Written exercise.
Leave out the pictures and repeat the data exactly.

Dataset entries.
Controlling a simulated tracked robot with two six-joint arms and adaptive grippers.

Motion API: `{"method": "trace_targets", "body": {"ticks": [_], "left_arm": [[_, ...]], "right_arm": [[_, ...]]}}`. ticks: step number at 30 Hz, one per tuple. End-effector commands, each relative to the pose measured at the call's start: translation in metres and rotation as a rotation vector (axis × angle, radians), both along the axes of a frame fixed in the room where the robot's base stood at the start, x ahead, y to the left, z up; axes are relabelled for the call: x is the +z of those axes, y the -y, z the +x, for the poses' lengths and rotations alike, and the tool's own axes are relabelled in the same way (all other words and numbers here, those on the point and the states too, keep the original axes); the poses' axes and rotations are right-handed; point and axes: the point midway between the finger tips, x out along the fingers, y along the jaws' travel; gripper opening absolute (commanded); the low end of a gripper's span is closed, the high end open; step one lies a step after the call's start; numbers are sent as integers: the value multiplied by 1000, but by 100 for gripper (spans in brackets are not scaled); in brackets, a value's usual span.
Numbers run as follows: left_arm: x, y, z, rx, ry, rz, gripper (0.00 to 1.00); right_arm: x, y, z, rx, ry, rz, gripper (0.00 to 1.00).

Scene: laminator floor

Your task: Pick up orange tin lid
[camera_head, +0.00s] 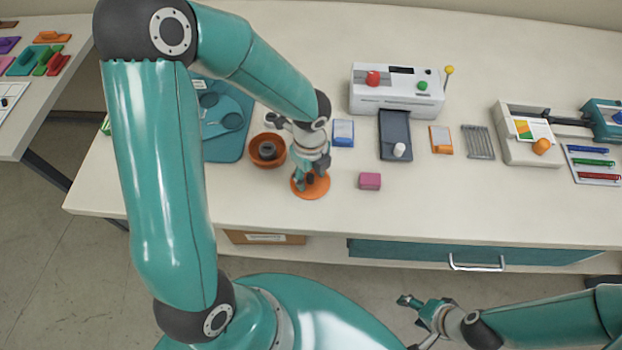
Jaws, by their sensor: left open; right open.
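The orange tin lid (321,189) lies flat on the table as a round orange disc, left of the pink block. My left gripper (310,180) points down over the lid and hides part of it. Its fingers are apart, and I cannot tell whether they touch the lid. An orange-brown round tin (278,160) with a dark inside stands just left of the gripper. My right gripper (412,318) is open and empty, low in front of the table and far from the lid.
A pink block (370,181), a blue-and-white packet (343,133) and a dark tray (394,150) are right of the lid. A white machine (397,92) stands behind. A teal mat (228,148) lies to the left. The table's front middle is clear.

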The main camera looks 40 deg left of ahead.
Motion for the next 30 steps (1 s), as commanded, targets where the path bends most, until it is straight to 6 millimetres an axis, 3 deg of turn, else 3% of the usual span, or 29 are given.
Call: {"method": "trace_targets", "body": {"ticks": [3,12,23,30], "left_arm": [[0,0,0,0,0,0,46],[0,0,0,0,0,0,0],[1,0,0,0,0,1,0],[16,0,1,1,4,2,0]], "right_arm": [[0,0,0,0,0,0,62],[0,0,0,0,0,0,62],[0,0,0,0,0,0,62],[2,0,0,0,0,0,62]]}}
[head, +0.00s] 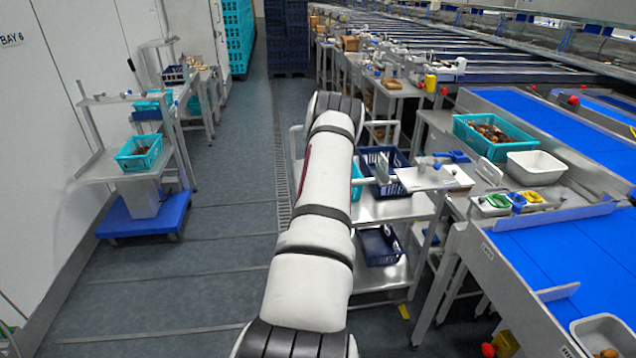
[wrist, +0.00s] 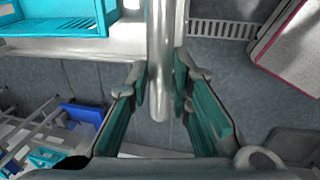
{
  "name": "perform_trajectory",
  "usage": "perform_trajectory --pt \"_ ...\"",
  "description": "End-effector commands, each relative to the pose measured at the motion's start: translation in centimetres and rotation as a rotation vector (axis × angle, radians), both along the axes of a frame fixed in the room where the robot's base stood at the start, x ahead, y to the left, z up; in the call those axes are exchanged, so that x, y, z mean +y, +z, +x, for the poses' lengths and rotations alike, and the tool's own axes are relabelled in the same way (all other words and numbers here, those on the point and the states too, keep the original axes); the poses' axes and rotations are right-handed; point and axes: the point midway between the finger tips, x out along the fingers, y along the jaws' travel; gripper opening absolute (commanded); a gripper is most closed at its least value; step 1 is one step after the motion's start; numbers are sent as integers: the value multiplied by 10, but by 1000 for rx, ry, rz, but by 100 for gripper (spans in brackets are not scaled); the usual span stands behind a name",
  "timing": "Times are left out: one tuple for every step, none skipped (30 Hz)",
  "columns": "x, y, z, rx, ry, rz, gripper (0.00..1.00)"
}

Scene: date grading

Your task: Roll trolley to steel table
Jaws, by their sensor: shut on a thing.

Response below.
Controlling a simulated tracked robot with two six-joint arms and adaptive grippers.

Motion API: `{"method": "trace_targets", "body": {"ticks": [_], "left_arm": [[_, ...]], "right_arm": [[_, ...]]}}`. ticks: step number at 30 Hz, one per tuple. End-effector commands, each relative to the pose measured at the call's start: translation in metres and rotation as a rotation vector (axis × angle, radians), both along the axes of a frame fixed in the room where the robot's base stood at the start, x ahead, y to the left, z up; axes are relabelled for the call: x is the +z of those axes, y the -y, z the +x, for the poses' lengths and rotations alike, and the tool's own axes are relabelled in the same way (all other words and numbers here, those on the point and the states too, keep the original axes); the poses' axes and rotations are right-handed; point and axes: the point midway between the finger tips, x out along the fingers, y along the jaws' travel; gripper opening absolute (commanded); the low end of a gripper's span is closed, the high end open; step one lies a step after the call's start; numbers are sent as integers: the value multiplied by 1000, but by 100 for gripper (spans in brackets are not scaled); in brackets, a value's usual span.
Numbers run as follows: left_arm: x, y, z, rx, ry, rz, gripper (0.00 to 1.00); right_arm: x, y, z, rx, ry, rz, gripper (0.00 to 1.00).

Scene: laminator floor

Your task: Pick up orange tin lid
[camera_head, +0.00s] 
Jaws, by their sensor: left open; right open.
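The orange tin lid (321,189) lies flat on the table as a round orange disc, left of the pink block. My left gripper (310,180) points down over the lid and hides part of it. Its fingers are apart, and I cannot tell whether they touch the lid. An orange-brown round tin (278,160) with a dark inside stands just left of the gripper. My right gripper (412,318) is open and empty, low in front of the table and far from the lid.
A pink block (370,181), a blue-and-white packet (343,133) and a dark tray (394,150) are right of the lid. A white machine (397,92) stands behind. A teal mat (228,148) lies to the left. The table's front middle is clear.

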The main camera looks 40 deg left of ahead.
Motion for the next 30 steps (1 s), as commanded, targets where the path bends most, until it is straight to 6 millimetres an axis, 3 deg of turn, else 3% of the usual span, or 29 are given.
Call: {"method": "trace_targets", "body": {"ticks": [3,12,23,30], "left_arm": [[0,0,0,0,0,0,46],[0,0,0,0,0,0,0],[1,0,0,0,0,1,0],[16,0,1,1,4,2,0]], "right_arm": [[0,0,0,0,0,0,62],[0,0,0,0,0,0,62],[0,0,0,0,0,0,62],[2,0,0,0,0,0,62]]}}
[head, +0.00s] 
[wrist, +0.00s] 
{
  "name": "perform_trajectory",
  "usage": "perform_trajectory --pt \"_ ...\"",
  "description": "End-effector commands, each relative to the pose measured at the motion's start: translation in centimetres and rotation as a rotation vector (axis × angle, radians), both along the axes of a frame fixed in the room where the robot's base stood at the start, x ahead, y to the left, z up; in the call those axes are exchanged, so that x, y, z mean +y, +z, +x, for the poses' lengths and rotations alike, and the tool's own axes are relabelled in the same way (all other words and numbers here, those on the point and the states too, keep the original axes); the poses' axes and rotations are right-handed; point and axes: the point midway between the finger tips, x out along the fingers, y along the jaws' travel; gripper opening absolute (commanded); a gripper is most closed at its least value; step 1 is one step after the motion's start; numbers are sent as integers: the value multiplied by 10, but by 1000 for rx, ry, rz, but by 100 for gripper (spans in brackets are not scaled); the usual span stands behind a name",
  "timing": "Times are left out: one tuple for every step, none skipped (30 Hz)",
  "columns": "x, y, z, rx, ry, rz, gripper (0.00..1.00)"
}

Scene: date grading

Your task: Roll trolley to steel table
Jaws, by their sensor: shut on a thing.

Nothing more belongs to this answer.